US missiles on Thursday killed Al-Qaeda's chief in Pakistan, one of the Americans' main targets in the volatile country and wanted for attacks that killed scores of people, officials said.

Badar Mansoor, who reputedly sent fighters to Afghanistan and ran a training camp in North Waziristan, was killed in a drone strike near the Afghan border, Pakistani officials and a member of his group told AFP.

"He died in the missile attacks overnight in Miranshah. His death is a major blow to Al-Qaeda's abilities to strike in Pakistan," a senior Pakistani official told AFP, speaking on condition of anonymity.

His death was confirmed by one of his loyalists.

"Badar Mansoor was killed in the missile attack," a militant among his group confirmed by telephone.

Intelligence officials in Miranshah, the main town of North Waziristan, said Mansoor -- whose first name is also sometimes spelled Badr -- had been killed, but other Pakistani officials were divided.

"We're not sure. We cannot give confirmation just like that," one of them told AFP on condition of anonymity.

Four militants were reported killed in the pre-dawn drone strike, which targeted a compound in Miranshah, the main town of North Waziristan.

It was only the second such attack in Pakistan since US President Barack Obama confirmed the secret drone programme late last month.

Pakistan and the United States are currently taking tentative steps to repair a serious crisis in relations over last year's covert American raid that killed Osama bin Laden and US air strikes that killed 24 Pakistani soldiers.

The senior Pakistani intelligence official described Mansoor as the "de facto leader of Al-Qaeda in Pakistan" after his predecessor, Ilyas Kashmiri, was reported killed in a drone strike last June.
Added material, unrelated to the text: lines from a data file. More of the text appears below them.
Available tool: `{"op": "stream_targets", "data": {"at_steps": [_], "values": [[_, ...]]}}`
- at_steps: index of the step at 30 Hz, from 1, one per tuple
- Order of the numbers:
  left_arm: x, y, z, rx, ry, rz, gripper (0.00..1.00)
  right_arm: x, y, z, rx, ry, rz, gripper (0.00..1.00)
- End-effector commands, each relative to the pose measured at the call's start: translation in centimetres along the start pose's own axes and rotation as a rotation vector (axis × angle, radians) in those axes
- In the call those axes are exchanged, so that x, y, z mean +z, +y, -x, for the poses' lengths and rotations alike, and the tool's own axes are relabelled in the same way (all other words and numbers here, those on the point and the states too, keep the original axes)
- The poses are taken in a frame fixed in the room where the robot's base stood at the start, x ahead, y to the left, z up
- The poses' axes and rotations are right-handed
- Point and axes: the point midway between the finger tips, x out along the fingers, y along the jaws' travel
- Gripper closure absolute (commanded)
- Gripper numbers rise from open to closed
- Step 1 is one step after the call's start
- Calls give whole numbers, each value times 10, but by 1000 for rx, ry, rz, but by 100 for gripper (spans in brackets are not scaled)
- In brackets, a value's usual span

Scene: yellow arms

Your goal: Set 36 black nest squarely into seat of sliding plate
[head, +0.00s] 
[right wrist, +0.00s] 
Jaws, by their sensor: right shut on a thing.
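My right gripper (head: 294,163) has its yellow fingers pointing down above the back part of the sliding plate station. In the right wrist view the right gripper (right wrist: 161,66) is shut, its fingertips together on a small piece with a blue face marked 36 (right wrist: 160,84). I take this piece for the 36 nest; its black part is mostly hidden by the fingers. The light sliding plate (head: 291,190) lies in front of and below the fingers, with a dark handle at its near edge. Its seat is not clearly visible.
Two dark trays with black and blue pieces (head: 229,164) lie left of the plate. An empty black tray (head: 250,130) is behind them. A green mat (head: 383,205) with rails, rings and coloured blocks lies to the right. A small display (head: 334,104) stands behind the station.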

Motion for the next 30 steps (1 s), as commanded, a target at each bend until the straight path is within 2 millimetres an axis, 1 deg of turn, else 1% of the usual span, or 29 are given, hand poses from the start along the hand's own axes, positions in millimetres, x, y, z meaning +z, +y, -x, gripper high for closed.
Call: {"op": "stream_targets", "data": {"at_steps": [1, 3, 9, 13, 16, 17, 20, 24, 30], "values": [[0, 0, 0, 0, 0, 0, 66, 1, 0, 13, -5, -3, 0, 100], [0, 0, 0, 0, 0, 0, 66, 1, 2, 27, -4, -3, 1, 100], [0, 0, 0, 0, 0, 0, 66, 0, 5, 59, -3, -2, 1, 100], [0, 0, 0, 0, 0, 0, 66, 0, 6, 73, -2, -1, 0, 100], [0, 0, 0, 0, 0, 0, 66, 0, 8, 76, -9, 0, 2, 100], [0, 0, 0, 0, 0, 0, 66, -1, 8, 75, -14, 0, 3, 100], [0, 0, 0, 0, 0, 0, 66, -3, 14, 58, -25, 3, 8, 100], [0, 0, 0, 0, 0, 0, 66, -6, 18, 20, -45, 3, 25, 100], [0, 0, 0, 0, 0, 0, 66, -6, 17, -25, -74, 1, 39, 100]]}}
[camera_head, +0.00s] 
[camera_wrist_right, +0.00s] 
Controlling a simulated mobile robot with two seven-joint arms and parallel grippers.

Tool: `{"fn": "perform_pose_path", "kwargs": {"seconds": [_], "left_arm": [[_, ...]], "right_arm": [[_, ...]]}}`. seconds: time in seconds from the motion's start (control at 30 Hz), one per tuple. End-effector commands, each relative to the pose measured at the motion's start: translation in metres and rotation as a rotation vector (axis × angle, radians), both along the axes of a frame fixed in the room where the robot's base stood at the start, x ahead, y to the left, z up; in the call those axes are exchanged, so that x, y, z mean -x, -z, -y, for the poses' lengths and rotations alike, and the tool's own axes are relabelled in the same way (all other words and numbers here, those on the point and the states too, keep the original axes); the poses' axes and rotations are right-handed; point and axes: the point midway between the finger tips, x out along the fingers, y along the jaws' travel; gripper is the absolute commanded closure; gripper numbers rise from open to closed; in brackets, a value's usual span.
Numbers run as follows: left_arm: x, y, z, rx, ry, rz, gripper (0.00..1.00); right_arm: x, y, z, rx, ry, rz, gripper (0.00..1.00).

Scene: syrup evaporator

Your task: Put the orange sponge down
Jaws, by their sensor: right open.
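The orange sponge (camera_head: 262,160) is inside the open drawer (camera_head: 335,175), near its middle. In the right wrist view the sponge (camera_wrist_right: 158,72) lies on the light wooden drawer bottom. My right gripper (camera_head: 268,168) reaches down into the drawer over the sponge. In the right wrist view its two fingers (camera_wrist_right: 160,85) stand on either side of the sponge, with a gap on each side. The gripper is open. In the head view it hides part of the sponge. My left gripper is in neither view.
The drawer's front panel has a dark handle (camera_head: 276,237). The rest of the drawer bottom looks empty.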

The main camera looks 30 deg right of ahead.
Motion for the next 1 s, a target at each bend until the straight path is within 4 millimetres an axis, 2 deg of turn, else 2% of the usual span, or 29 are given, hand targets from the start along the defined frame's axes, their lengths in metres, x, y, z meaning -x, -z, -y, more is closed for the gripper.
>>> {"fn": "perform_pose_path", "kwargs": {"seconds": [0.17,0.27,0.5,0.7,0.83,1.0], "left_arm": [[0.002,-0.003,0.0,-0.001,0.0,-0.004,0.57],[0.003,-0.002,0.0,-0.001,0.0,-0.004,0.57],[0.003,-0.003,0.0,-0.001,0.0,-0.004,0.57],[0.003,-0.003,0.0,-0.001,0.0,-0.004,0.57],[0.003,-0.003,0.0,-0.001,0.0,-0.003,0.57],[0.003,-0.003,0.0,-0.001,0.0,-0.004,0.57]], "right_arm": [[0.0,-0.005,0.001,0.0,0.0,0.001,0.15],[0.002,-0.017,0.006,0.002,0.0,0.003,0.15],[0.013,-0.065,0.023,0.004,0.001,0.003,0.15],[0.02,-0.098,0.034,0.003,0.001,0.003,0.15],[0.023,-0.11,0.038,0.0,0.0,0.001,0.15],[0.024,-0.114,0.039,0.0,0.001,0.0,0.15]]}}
Unlike Kashmiri, who had a $5 million bounty on his head, Mansoor is not listed on the US State Department Rewards for Justice list.

There was no immediate confirmation of his death from the United States. But one Western counter-terrorism expert described Mansoor as the local chief of Al-Qaeda and one of the Americans' chief targets in Pakistan.

"If it's true, this is very good news for the anti-terrorism fight, and this was very important for both the US and Pakistan," the official said.

He called Mansoor Al-Qaeda's go-between with Pakistan's umbrella Taliban movement and a member of Al-Qaeda's leadership shura in Pakistan.

Officials said Mansoor was responsible for attacks in Karachi and on the minority Ahmadi community that killed nearly 100 people in the eastern city of Lahore in May 2010.

Ahmadis, considered a sect of Islam, are subject to severe discrimination in Pakistan, which declared them non-Muslims in 1974.

Aged about 40 and from Dera Ghazi Khan in Punjab province, Mansoor moved to Miranshah several years ago to set up his own training camp.

"Western officials believed he was involved in sending fighters to Afghanistan," the senior Pakistani official told AFP.

US officials say Pakistan's tribal belt provides sanctuary to Taliban fighting in Afghanistan, Al-Qaeda groups plotting attacks on the West, Pakistani Taliban who routinely bomb Pakistan and other foreign fighters.

Obama said the drone programme was a "targeted, focused effort at people who are on a list of active terrorists". The founder of the Pakistani Taliban, Baitullah Mehsud, was one of the most high profile casualties, killed in 2009.

But The Bureau of Investigative Journalism, based in London, says there are credible reports that between 282 and 535 civilians, including more than 60 children, have been killed in drone attacks since Obama took office.